「温泉県」危うし?。宿泊客数が年間十万人超の温泉地を八カ所抱える群馬県だが、宿泊客数は二十年前と比べて約13%減っていることが、群馬銀行のシンクタンク「群馬経済研究所」の調査で分かった。全国では22%増加しており、群馬県内温泉地の苦しい現状が浮き彫りになった。 (石屋法道)
群馬経済研究所のリポート「県内主要温泉地の現状と温泉旅館経営の今後」によると、二〇〇四年度の県内の宿泊客数は約六百九万人で全国六位。しかし、県内八大温泉地のうち、二十年前と比較して宿泊客数が増加しているのは草津温泉と万座温泉のみ。ほかはすべて減少している。
〇四年度の宿泊客数は、一九八四年度比で、県内トップの草津温泉が18%増加し百八十万人台。万座温泉も39%増え、三十八万人と好調だった。一方で、老神、猿ケ京、磯部、水上の各温泉の下落率は30?40%台。伊香保と四万の両温泉も10%以上減っており、明暗がはっきり分かれた。
宿泊施設の規模でみると、九〇年度から二〇〇四年度の稼働率の下げ幅が、大型旅館(客室百室以上)で10・7%、中型(同三十一?九十九室)で6・9%、小型(同三十室以下)で3・7%。
客単価も一九九〇年度にはわずかな差しかなかったが、二〇〇四年度では大型一万八千七百円、中型二万三百円、小型二万四千三百円と、小型旅館が圧倒的に優位となっている。

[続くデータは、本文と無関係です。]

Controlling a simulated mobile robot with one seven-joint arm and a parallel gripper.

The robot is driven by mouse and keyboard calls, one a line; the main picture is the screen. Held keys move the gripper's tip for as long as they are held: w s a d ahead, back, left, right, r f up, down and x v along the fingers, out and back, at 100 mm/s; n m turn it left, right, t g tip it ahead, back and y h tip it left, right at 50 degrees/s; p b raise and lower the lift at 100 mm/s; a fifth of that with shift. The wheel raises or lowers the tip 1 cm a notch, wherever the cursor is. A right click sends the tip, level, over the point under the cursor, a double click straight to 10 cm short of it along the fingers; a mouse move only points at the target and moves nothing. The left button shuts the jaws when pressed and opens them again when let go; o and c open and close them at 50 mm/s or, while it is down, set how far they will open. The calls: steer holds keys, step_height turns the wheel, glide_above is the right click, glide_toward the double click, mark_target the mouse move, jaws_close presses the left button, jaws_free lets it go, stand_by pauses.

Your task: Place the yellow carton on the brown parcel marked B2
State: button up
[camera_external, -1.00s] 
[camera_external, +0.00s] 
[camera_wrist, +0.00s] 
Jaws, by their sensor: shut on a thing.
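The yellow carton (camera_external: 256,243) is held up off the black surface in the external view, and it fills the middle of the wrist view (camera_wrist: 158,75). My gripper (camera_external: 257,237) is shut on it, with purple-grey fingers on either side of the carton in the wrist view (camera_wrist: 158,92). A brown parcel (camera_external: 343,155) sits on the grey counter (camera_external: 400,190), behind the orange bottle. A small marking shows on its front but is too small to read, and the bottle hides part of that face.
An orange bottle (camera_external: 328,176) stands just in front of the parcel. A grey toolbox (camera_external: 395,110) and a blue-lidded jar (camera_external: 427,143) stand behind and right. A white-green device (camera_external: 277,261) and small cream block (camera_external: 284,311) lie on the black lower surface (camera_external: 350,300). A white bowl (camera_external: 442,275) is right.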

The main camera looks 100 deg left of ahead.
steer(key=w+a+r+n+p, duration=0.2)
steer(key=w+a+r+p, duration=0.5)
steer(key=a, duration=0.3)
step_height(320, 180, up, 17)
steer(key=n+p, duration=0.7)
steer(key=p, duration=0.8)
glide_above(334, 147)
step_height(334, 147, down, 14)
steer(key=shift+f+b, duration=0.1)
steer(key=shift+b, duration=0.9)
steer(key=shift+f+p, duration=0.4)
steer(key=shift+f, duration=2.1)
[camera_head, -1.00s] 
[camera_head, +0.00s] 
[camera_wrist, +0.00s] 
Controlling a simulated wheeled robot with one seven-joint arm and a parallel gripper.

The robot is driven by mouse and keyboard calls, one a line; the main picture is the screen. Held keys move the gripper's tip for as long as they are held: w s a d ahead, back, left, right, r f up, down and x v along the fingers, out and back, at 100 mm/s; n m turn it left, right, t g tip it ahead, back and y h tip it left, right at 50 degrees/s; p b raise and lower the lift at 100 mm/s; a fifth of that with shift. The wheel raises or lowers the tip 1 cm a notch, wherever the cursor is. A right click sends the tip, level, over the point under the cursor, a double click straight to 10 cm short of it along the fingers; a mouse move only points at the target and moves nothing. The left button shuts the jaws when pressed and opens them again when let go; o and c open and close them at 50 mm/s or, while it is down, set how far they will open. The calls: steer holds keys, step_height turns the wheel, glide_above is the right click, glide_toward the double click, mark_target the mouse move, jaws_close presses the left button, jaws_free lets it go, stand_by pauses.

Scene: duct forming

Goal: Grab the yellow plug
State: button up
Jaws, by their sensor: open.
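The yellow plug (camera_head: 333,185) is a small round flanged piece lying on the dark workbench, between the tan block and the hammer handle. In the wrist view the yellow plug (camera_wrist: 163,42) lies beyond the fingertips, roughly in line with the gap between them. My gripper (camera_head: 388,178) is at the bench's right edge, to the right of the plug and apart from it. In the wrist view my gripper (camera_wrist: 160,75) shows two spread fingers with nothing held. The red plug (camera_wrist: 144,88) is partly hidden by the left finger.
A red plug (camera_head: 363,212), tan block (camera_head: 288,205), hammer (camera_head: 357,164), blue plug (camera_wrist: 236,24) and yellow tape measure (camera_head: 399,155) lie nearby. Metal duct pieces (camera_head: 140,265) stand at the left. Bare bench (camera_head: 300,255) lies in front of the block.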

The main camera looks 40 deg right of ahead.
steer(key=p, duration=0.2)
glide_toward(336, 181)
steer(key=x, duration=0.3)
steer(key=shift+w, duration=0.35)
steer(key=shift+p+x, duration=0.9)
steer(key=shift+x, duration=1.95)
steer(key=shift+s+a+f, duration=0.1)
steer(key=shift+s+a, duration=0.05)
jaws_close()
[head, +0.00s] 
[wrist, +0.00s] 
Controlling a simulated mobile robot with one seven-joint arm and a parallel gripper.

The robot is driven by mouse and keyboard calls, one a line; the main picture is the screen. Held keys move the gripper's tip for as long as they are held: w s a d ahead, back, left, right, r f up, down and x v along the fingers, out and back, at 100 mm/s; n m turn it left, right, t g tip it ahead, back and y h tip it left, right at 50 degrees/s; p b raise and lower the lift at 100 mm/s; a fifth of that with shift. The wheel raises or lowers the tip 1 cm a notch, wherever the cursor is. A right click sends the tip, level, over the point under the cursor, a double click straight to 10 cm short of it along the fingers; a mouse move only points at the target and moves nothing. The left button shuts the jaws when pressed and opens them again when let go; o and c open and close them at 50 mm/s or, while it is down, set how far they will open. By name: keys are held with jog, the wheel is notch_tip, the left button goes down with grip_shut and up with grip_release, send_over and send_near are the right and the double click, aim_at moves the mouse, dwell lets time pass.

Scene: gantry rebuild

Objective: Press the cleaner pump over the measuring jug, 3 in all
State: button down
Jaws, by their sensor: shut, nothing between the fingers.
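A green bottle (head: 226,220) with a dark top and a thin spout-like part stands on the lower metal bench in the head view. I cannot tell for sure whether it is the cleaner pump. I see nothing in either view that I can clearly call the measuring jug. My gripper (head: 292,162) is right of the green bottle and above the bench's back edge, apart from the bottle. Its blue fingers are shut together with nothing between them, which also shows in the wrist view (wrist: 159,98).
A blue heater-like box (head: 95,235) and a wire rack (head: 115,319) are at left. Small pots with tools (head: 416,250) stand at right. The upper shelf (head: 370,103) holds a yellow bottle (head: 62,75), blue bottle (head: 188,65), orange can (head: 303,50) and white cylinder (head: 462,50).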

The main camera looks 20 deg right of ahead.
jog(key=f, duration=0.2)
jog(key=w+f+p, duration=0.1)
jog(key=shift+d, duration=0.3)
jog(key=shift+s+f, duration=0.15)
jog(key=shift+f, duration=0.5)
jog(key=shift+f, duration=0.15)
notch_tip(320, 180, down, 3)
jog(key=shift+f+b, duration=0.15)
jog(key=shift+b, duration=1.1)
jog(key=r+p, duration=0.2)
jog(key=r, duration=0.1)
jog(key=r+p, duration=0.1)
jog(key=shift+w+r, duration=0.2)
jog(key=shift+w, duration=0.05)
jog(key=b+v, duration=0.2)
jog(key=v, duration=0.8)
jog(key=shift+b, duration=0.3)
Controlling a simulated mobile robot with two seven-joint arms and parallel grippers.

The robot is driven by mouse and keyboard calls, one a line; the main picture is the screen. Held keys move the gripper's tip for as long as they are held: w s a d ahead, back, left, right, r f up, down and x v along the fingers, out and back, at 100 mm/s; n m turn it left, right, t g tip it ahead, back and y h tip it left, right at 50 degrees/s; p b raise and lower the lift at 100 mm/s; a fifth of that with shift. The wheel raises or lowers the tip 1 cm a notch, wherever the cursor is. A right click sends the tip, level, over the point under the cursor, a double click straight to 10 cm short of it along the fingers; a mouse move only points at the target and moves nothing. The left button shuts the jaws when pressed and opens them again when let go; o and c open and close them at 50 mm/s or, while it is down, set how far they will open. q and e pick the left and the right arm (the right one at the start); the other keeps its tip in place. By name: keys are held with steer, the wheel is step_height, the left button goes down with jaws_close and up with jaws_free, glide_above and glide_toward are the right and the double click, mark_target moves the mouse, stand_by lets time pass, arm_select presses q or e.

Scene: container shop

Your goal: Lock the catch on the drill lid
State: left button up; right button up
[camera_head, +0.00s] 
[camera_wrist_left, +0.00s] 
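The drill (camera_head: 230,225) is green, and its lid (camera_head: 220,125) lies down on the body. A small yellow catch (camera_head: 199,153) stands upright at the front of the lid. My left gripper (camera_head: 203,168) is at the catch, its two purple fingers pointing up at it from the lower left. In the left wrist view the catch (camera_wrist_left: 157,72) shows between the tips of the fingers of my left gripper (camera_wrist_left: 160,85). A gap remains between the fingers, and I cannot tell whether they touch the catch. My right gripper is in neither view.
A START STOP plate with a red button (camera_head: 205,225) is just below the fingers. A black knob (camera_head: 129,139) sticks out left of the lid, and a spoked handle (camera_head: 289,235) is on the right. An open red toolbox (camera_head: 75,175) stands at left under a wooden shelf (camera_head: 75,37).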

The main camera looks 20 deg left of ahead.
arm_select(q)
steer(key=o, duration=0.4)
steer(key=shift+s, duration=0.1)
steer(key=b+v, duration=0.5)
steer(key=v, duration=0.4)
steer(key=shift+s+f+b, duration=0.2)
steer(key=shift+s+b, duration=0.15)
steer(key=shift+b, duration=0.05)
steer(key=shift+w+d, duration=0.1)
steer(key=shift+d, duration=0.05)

同研究所は「小型旅館が富裕層の個人客を確保して値崩れを防いだのに対し、大型旅館は団体客が減り、固定費カバーのため安売りを余儀なくされた」と分析している。
ただ、二〇〇〇年度ごろからは全体的に緩やかな回復基調で、客単価も〇三年度以降は下げ止まり。同研究所によると、消費者の温泉需要は向上しており、「自社の規模と魅力を把握し、独自のアピールポイントを開発することが生き残りの鍵」とアドバイスしている。